In his keynote address, S M Saif Kader Rubab underscored that the objective of the discussion is not to weaken the centralised system, but to strengthen the local government structure, ultimately strengthening the overall governance system. He noted that declining public interest in local elections reflects a broader loss of confidence in local institutions, largely because they are often perceived as extensions of central authority rather than autonomous democratic bodies. He also highlighted that younger citizens seek participation beyond voting, making participatory democracy essential to rebuilding trust. He called for a shift in perspective, stating that local government must be treated as a primary democratic institution, capable of bringing the state closer to the people and strengthening citizens’ ownership of governance.
The first speaker, Sumaiya Binte Sajjad, Executive, The Bangladesh Dialogue, located our centralised governance problem within the colonial administrative legacy inherited from the British and Pakistan eras, which continues to shape a capital-centric state. She further highlighted that women’s participation in local government remains structurally constrained, as reserved seats often overlap with male members’ wards and weaken women representatives’ authority. To move beyond Dhaka, she proposed district-wise economic zones in sectors such as agriculture, fisheries, textiles, information technology, and renewable energy, so that young people are not forced to migrate to the capital for opportunity. A unique yet significant point of her speech was the identification of climate migration as a neglected challenge, and she stressed the need for climate-resilient local economies, rehabilitation, local employment, and green infrastructure.
Oliur Rahman Sun, member of the Network for People’s Action, questioned the fate of earlier commissions, particularly the 1991 Nazmul Huda Commission, suggesting that valuable reform proposals from those commissions have repeatedly been ignored despite being produced through public resources. He also criticised the lack of local accountability within the district administration since Deputy Commissioners remain answerable to bureaucratic career structures rather than to local citizens. He believed that meaningful reform requires addressing the overriding powers embedded in laws led by the central ministry, which often weakens local decisions. He described local representatives as electoral “foot soldiers” who are used to influence voters during national elections, revealing the deeper partisan function of local government, despite the political masking that is the omission of the party symbol “reform”. Ultimately, he warned that any serious restructuring would face resistance from the bureaucracy, making political will essential for real decentralisation.
The subsequent speaker, Mohammad Mamunur Rashid, Head of the Law Department of Eastern University, approached local government reform from a legal and socio-historical perspective, arguing that Bangladesh’s problem lies less in the absence of laws than in their ineffective implementation. Drawing on the historical panchayat system, he observed that earlier local justice mechanisms worked because they relied on trusted, locally rooted, and charismatic community figures who understood the social context of disputes. He argued that present village courts suffer from a trust deficit because elected members and chairmen do not always command similar respect.
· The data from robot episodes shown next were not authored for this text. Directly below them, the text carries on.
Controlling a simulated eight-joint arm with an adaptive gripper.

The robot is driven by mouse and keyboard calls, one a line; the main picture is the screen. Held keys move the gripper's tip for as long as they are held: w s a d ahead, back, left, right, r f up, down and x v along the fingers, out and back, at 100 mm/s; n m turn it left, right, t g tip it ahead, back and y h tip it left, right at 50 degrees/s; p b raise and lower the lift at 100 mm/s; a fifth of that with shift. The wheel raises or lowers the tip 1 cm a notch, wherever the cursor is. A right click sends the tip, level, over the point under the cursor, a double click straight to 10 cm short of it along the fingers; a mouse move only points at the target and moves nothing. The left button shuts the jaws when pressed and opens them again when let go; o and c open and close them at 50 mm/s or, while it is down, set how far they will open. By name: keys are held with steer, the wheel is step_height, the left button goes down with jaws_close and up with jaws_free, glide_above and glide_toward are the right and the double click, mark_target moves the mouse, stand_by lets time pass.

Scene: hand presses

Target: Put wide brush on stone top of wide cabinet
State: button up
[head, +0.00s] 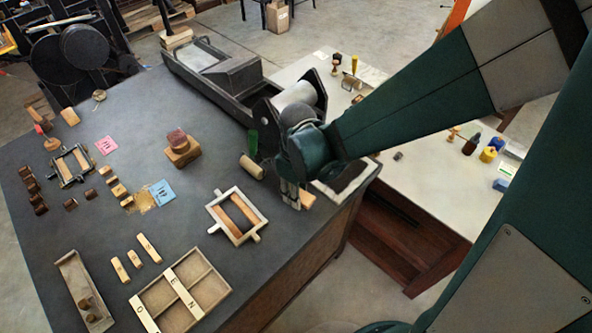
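The wide cabinet has a dark grey stone top (110,222) and a brown wooden side (318,262). My gripper (290,203) points down at the right edge of this top, near the corner. A small pale wooden piece (308,199) shows right beside its fingers; it may be part of the wide brush, but the arm hides most of it. I cannot tell whether the fingers hold it. No other thing is clearly the wide brush.
A wooden frame (213,208) and a wooden roller (251,167) lie left of my gripper. A divided tray (155,296) stands at the front. A long press (225,78) is behind. A pale table (425,180) with small items stands right. Bare top lies around the middle.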

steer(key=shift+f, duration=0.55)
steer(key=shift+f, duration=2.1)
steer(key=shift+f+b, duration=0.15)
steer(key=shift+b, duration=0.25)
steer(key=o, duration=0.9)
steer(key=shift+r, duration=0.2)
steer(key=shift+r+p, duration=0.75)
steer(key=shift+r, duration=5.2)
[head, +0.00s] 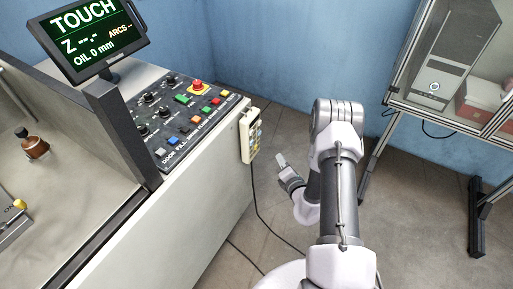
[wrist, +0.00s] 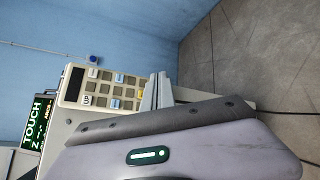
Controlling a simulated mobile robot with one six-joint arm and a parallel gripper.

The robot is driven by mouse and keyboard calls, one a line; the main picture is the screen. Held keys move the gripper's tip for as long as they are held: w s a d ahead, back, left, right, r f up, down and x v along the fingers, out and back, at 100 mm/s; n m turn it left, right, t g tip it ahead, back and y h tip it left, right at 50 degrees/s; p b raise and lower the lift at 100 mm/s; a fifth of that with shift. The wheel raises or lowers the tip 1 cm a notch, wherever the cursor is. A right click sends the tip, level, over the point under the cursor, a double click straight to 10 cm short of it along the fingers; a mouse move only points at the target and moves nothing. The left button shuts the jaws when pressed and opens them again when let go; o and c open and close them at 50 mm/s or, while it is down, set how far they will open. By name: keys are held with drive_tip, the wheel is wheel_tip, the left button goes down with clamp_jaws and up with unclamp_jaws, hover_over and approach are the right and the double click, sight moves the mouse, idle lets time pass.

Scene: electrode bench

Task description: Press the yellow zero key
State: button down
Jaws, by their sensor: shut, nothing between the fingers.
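A cream handheld keypad (head: 248,140) hangs on the right end of the machine's side, its keys too small to read in the head view. In the wrist view the keypad (wrist: 66,97) lies turned sideways, with a dark display and rows of beige and light-blue keys. A yellow key (wrist: 141,93) shows at its right edge, partly hidden by my fingers; I cannot read its label. My gripper (head: 281,160) is shut and empty, to the right of the keypad and slightly below it. Its fingers (wrist: 158,85) overlap the keypad's edge in the wrist view; contact cannot be told.
The machine's panel (head: 180,118) carries a red emergency button (head: 197,86) and coloured keys. A screen (head: 91,32) reads TOUCH. The keypad's black cable (head: 256,205) hangs to the floor. A cabinet (head: 440,105) on legs stands right.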

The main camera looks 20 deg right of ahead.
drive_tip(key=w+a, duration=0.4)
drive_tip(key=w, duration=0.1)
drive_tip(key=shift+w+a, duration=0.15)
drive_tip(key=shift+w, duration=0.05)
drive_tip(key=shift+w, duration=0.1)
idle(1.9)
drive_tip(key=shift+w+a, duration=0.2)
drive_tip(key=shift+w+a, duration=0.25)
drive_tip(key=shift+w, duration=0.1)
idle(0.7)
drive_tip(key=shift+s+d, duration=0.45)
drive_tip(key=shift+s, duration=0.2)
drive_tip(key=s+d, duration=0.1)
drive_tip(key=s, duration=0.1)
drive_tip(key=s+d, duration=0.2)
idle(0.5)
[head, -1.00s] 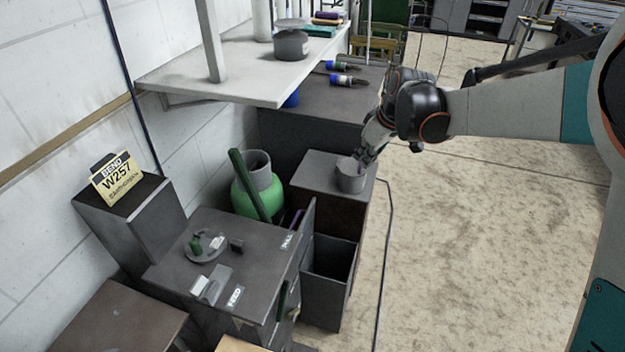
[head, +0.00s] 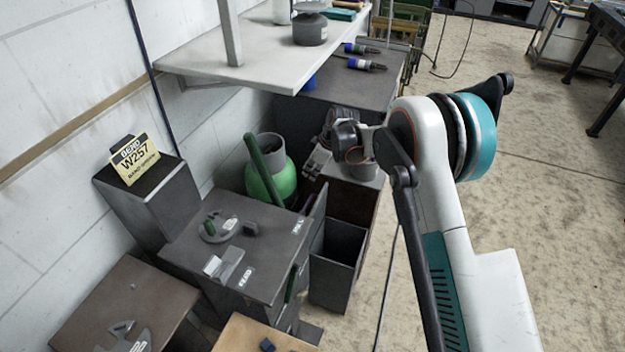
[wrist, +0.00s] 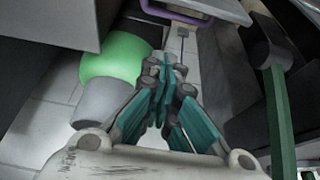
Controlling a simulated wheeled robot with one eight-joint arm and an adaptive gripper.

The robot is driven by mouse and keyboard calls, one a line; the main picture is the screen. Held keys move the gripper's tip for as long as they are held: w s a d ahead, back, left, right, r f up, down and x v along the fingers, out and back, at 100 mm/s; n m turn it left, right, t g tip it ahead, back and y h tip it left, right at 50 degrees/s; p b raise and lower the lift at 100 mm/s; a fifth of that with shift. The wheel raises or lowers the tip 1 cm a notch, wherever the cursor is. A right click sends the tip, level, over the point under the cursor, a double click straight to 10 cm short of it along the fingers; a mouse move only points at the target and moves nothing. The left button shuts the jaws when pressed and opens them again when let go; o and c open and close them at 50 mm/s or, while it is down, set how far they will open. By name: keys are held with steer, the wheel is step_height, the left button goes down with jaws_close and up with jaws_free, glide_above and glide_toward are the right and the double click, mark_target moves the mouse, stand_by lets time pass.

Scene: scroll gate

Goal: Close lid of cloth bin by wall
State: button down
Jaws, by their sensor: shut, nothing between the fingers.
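A dark open-topped bin (head: 338,262) stands beside the grey cabinet, its mouth facing up and its inside empty as far as I see. An upright dark panel (head: 318,200) along its left side looks like its raised lid; I cannot be sure. In the wrist view a purple-edged part (wrist: 180,14) shows at the top, beyond the fingers. My gripper (head: 314,164) is above and behind the bin, near the green container, apart from the panel. In the wrist view its teal-padded fingers (wrist: 164,70) are together and empty.
A green container (head: 270,180) with a grey neck (wrist: 95,101) and a leaning green bar (head: 262,165) stand close to my gripper. A white shelf (head: 260,58) overhangs behind. Open floor (head: 540,220) lies right.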

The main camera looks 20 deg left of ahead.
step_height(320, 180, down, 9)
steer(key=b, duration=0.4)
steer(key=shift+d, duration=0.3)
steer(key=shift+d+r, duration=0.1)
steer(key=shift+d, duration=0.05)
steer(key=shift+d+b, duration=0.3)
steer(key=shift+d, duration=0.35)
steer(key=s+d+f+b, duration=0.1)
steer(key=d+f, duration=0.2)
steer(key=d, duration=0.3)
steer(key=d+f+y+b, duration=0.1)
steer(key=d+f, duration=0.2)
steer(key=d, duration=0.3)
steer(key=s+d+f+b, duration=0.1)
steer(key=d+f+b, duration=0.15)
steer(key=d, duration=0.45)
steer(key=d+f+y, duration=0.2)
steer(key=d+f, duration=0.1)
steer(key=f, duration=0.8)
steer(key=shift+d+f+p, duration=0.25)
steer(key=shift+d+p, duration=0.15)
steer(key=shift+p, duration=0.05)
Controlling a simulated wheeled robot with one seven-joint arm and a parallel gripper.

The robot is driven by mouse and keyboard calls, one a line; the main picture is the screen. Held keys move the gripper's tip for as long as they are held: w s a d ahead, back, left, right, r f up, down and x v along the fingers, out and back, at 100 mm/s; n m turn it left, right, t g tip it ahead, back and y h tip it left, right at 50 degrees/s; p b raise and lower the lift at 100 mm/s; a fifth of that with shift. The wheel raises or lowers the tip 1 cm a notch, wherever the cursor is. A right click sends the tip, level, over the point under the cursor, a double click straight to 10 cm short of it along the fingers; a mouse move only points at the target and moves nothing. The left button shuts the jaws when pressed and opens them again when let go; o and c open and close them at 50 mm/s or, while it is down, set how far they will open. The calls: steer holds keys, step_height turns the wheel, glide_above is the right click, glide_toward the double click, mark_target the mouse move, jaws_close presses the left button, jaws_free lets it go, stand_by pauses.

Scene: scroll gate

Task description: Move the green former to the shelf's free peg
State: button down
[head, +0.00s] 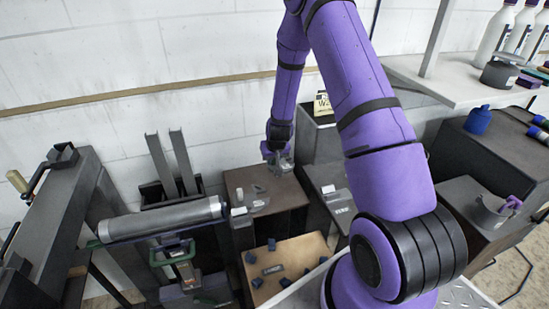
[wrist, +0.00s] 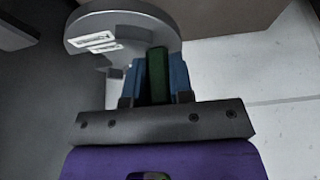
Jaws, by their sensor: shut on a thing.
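In the wrist view my gripper (wrist: 154,92) has its blue fingers shut on a narrow upright green piece, the green former (wrist: 156,70). A grey round disc-like body (wrist: 112,38) with white labels lies just beyond the fingertips. I cannot tell whether it is part of the former or separate. In the head view my gripper (head: 281,163) is small and far off, above the back of a brown-topped block near the white wall; the green piece cannot be made out there. No free peg can be told apart in either view.
A grey roller (head: 165,218) lies across the left, beside a dark frame (head: 75,185). A green-framed item (head: 172,254) hangs below it. The brown-topped block (head: 240,180) stands mid-scene. A white shelf (head: 450,80) with bottles (head: 493,35) is at upper right.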

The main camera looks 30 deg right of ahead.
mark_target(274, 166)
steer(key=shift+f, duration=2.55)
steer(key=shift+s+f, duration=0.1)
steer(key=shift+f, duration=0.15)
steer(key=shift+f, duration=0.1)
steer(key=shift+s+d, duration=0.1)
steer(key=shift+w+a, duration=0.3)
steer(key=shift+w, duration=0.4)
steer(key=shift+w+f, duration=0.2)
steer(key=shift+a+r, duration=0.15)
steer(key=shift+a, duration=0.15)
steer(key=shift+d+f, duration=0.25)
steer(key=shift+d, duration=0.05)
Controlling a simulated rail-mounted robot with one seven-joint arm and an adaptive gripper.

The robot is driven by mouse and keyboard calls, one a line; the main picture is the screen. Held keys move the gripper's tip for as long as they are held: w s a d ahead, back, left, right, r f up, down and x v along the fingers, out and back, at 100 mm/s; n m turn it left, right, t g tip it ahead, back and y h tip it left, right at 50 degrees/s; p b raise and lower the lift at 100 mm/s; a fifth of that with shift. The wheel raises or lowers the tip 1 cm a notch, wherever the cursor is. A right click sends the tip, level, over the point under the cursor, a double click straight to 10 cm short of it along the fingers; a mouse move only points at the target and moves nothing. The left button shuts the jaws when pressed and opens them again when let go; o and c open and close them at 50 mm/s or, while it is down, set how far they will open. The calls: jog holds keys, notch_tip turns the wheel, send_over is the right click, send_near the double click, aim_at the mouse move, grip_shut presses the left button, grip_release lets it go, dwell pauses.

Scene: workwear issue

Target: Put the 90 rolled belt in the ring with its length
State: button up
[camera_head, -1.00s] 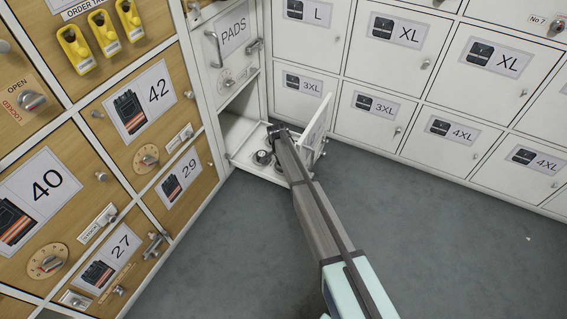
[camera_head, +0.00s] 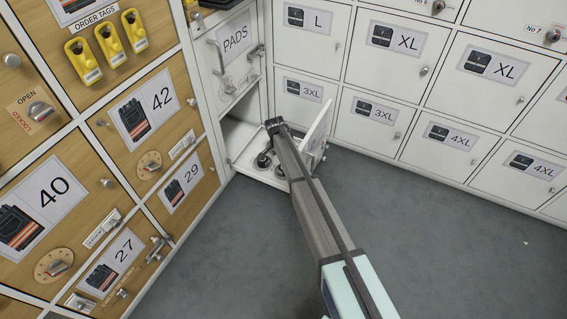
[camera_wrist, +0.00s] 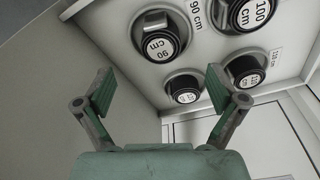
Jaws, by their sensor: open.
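The 90 rolled belt (camera_wrist: 160,43) is a black roll with a white "90 cm" face. In the wrist view it sits in a grey ring beside a printed "90 cm" label (camera_wrist: 195,14). My gripper (camera_wrist: 160,76) is open and empty, its fingers apart from the belt, which shows beyond and between them. In the head view the gripper end (camera_head: 274,126) is above the low white tray (camera_head: 246,163); its fingers are too small to make out. Two dark rolls (camera_head: 265,160) show on the tray; my arm hides part of it.
In the wrist view a 100 cm roll (camera_wrist: 250,12) and two smaller-looking rolls (camera_wrist: 245,70) (camera_wrist: 185,89) sit in neighbouring rings. The open white door (camera_head: 318,128) stands right of my arm. Wooden lockers (camera_head: 185,185) line the left. Grey floor (camera_head: 420,240) is clear.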

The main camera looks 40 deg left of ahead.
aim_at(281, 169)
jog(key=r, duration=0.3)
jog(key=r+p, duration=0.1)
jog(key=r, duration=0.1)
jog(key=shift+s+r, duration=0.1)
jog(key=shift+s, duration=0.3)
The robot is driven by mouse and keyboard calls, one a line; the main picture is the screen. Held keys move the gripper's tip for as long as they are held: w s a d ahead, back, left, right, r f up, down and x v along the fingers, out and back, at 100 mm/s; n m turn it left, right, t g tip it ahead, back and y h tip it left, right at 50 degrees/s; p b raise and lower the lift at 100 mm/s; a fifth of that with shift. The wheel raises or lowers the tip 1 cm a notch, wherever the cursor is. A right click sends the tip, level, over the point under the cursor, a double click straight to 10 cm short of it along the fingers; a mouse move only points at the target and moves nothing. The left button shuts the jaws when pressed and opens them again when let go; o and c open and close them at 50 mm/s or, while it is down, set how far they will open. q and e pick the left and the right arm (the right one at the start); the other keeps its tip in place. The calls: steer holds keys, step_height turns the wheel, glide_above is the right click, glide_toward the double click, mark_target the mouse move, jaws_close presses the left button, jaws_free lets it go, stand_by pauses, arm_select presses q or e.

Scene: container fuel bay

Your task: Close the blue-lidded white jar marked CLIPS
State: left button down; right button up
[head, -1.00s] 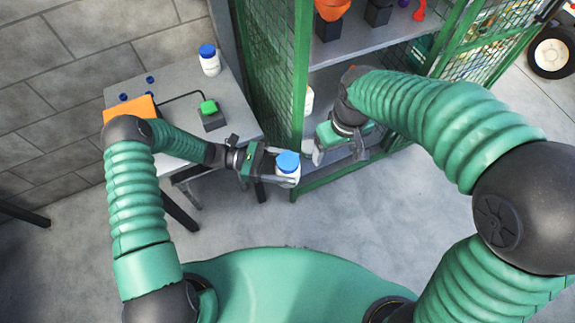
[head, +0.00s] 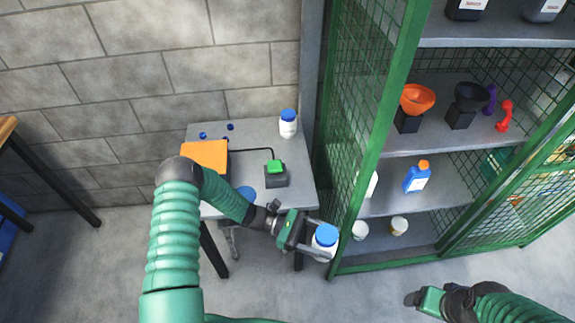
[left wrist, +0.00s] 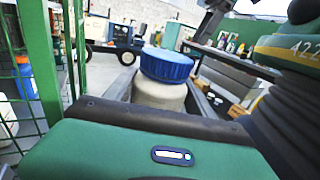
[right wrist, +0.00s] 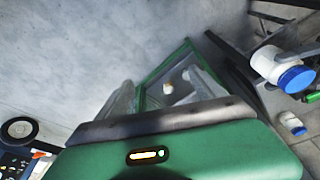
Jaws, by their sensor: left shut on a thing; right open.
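My left gripper (head: 315,243) is shut on a white jar with a blue lid (head: 325,240), held upright off the table's right front corner. The jar also shows in the left wrist view (left wrist: 162,78), with the lid on top, and in the right wrist view (right wrist: 283,70). I cannot read a CLIPS mark on it, nor tell whether the lid is fully tightened. My right gripper (head: 412,299) is open and empty, low at the right and well apart from the jar. A similar blue-lidded white jar (head: 288,124) stands at the back of the table.
The grey table (head: 250,133) holds an orange item (head: 205,156), a green button on a dark box (head: 275,170) and small blue caps. The green mesh cabinet (head: 365,130) stands close right of the held jar, with funnels, bottles and pots on its shelves. Floor in front is clear.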

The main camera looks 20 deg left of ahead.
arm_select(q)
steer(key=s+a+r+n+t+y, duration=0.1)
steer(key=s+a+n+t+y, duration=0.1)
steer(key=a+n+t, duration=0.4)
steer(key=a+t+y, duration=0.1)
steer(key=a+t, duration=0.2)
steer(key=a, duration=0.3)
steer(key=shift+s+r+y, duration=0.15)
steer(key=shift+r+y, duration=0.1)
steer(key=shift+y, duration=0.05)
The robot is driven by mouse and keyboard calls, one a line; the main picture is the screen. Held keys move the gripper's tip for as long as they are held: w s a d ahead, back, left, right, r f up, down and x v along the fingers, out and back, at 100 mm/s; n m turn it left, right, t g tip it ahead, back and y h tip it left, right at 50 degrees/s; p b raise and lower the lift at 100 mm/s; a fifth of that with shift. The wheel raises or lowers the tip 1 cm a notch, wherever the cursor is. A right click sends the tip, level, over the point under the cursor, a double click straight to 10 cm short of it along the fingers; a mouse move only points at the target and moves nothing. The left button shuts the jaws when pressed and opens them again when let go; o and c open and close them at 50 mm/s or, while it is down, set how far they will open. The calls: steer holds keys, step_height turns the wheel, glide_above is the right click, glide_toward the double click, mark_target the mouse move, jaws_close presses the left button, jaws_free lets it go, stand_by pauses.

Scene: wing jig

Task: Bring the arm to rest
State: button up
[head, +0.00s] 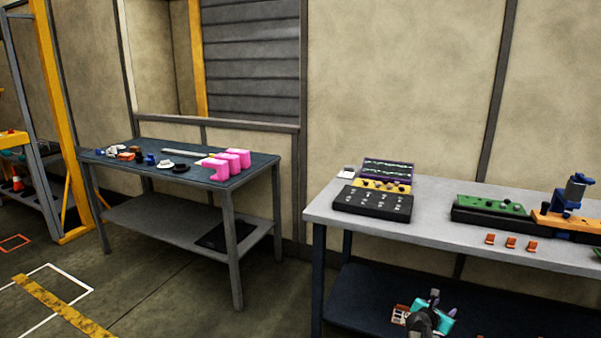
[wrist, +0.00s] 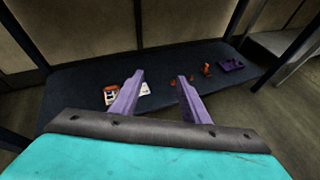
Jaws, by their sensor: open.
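My gripper (wrist: 160,76) shows two purple fingers spread apart in the wrist view, with nothing between them. Its teal body fills the bottom of that view. In the head view my gripper is small and partly cut up by dark parts of my arm at the bottom edge, in front of the right bench's dark lower shelf (head: 365,292). In the wrist view the fingers point out over that shelf (wrist: 80,85). I cannot tell the exact height of the fingertips above it.
The grey bench top (head: 430,222) above holds a black block (head: 372,203) and a green fixture (head: 492,208). A blue-topped table (head: 190,180) stands left, with open floor before it.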

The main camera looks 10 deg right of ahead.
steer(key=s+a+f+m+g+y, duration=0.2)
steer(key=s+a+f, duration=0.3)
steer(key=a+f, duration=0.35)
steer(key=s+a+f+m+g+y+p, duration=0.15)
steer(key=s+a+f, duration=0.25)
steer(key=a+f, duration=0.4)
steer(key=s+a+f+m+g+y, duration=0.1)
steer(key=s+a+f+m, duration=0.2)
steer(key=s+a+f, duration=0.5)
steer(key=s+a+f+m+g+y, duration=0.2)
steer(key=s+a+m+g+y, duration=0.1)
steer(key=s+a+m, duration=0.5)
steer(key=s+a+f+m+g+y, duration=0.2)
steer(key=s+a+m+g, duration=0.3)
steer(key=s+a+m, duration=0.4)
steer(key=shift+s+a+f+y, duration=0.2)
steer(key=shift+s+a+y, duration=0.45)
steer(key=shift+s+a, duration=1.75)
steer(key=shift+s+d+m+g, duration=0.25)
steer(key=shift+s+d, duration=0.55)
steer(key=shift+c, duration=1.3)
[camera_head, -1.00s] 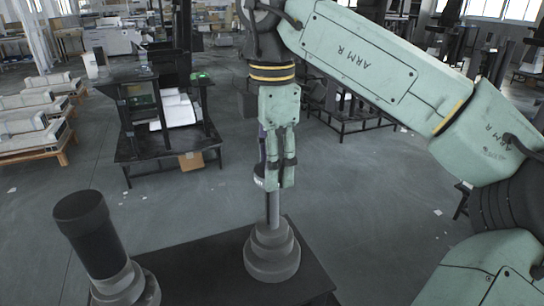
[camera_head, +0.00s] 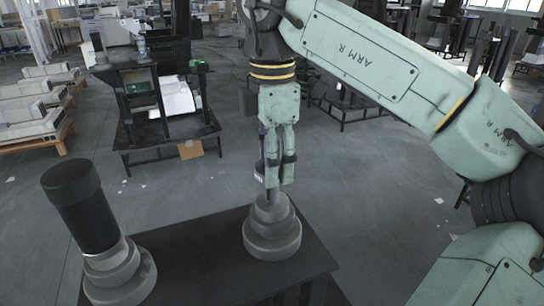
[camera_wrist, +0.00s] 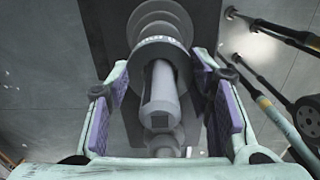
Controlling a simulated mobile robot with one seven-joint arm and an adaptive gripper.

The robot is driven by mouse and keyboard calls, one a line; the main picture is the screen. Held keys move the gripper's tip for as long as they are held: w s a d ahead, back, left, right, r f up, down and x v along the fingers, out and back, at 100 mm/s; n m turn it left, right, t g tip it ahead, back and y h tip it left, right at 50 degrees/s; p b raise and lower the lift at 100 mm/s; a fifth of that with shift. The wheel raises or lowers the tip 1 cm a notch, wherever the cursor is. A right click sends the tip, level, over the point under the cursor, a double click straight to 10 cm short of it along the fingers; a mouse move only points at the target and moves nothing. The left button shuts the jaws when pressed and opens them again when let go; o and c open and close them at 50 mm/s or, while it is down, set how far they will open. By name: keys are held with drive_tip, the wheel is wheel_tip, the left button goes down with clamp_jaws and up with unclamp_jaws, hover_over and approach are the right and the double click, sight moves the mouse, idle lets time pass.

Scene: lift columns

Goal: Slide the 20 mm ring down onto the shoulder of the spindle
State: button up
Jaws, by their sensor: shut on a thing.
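The spindle (camera_head: 272,240) stands upright on a dark table, with a stepped grey base and a thin shaft. My gripper (camera_head: 273,180) points down over it, around the shaft, with its tips just above the top step. In the wrist view my gripper (camera_wrist: 161,66) has purple-lined jaws on both sides of a grey ring (camera_wrist: 142,54) with a printed label. The ring is around the shaft (camera_wrist: 161,92), held between the jaws. The stepped base shows beyond it. Its exact gap to the shoulder is hard to tell; in the head view the fingers mostly hide the ring.
A black cylinder (camera_head: 82,205) stands on another stepped grey base (camera_head: 120,275) at the table's left. The dark table (camera_head: 200,262) is bare between the two bases. A black workbench (camera_head: 165,140) stands behind, with open floor between.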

He, therefore, proposed that unelected but socially respected local leaders should be considered within village court structures. Through examples from coastal electoral politics and rural perceptions of MPs as the visible face of government in most rural places, he stressed that governance is experienced locally, not abstractly. Referring to Max Weber, his remarks called for a reform approach that allows unelected and charismatic local leadership as the third force in effective local governance.
Offering a media-centred perspective to the discussion, Sakib Ahmed Siam, Representative of Jahangirnagar University, The Daily Star, stated that rebuilding local government requires not only the decentralisation of power but also the decentralisation of the media. He observed that national media coverage remains largely capital-centric, while union, upazila, and district-level problems often remain underreported. He further clarified that strong local journalism is essential for exposing corruption, highlighting grassroots suffering, and making local government more transparent and accountable. His remarks positioned local media as a necessary accountability mechanism for any meaningful reform of the local government structure.
Dr. Bulbul Siddiqi, Professor, Department of Political Science and Sociology, and Director, Confucius Institute, North South University, cautioned against discarding all existing practices and instead emphasised the need to evaluate and strengthen initiatives such as village courts and digital centres at the union level. He insisted that local governance problems cannot be separated from national-level corruption, politicisation, and weak accountability, and therefore, reform must address both local and central structures. Siddiqi also stressed that reform proposals must be tested against feasibility, local revenue potential, administrative capacity, and the real workload of local representatives. Pointing out the importance of bottom-up planning, better coordination among officials and local representatives, and the creation of facilities outside Dhaka, he concluded that decentralisation would remain ineffective without sustained political will and continuous civil society pressure.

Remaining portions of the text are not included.